>> Begin DATASET EXCERPT

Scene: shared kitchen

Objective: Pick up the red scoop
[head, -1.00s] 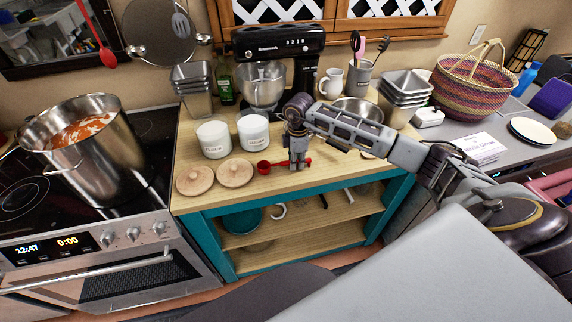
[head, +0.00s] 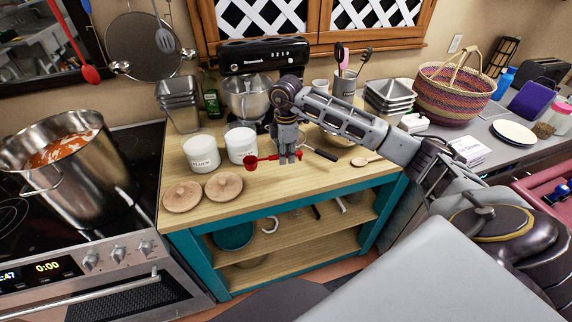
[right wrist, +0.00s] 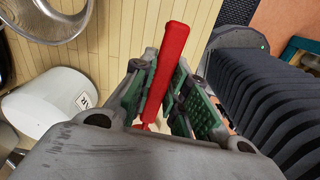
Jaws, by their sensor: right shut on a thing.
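The red scoop (head: 251,163) is in the middle of the head view, its round bowl to the left of my right gripper (head: 290,158). That gripper points down over the wooden counter and is shut on the scoop's handle. The scoop appears held a little above the counter top. In the right wrist view the red handle (right wrist: 168,62) runs between the two green-padded fingers (right wrist: 158,105); the bowl is mostly hidden there. My left gripper is not in view.
Two white canisters (head: 201,153) and two wooden lids (head: 182,196) stand left of the scoop on the counter (head: 255,195). A black stand mixer (head: 262,57) is behind. A wooden spoon (head: 366,161) lies to the right. A stove with a pot (head: 62,165) is at the left.

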>> End DATASET EXCERPT

EXERCISE AIM — From the line containing "[head, -1.00s]" to the end of the data above, give those lines again verbatim, with both endpoints included and no images.

SOLUTION FOR THIS EXERCISE —
[head, -1.00s] 
[head, +0.00s] 
[right wrist, +0.00s] 
Jaws, by their sensor: right shut on a thing.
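The red scoop (head: 251,163) is in the middle of the head view, its round bowl to the left of my right gripper (head: 290,158). That gripper points down over the wooden counter and is shut on the scoop's handle. The scoop appears held a little above the counter top. In the right wrist view the red handle (right wrist: 168,62) runs between the two green-padded fingers (right wrist: 158,105); the bowl is mostly hidden there. My left gripper is not in view.
Two white canisters (head: 201,153) and two wooden lids (head: 182,196) stand left of the scoop on the counter (head: 255,195). A black stand mixer (head: 262,57) is behind. A wooden spoon (head: 366,161) lies to the right. A stove with a pot (head: 62,165) is at the left.

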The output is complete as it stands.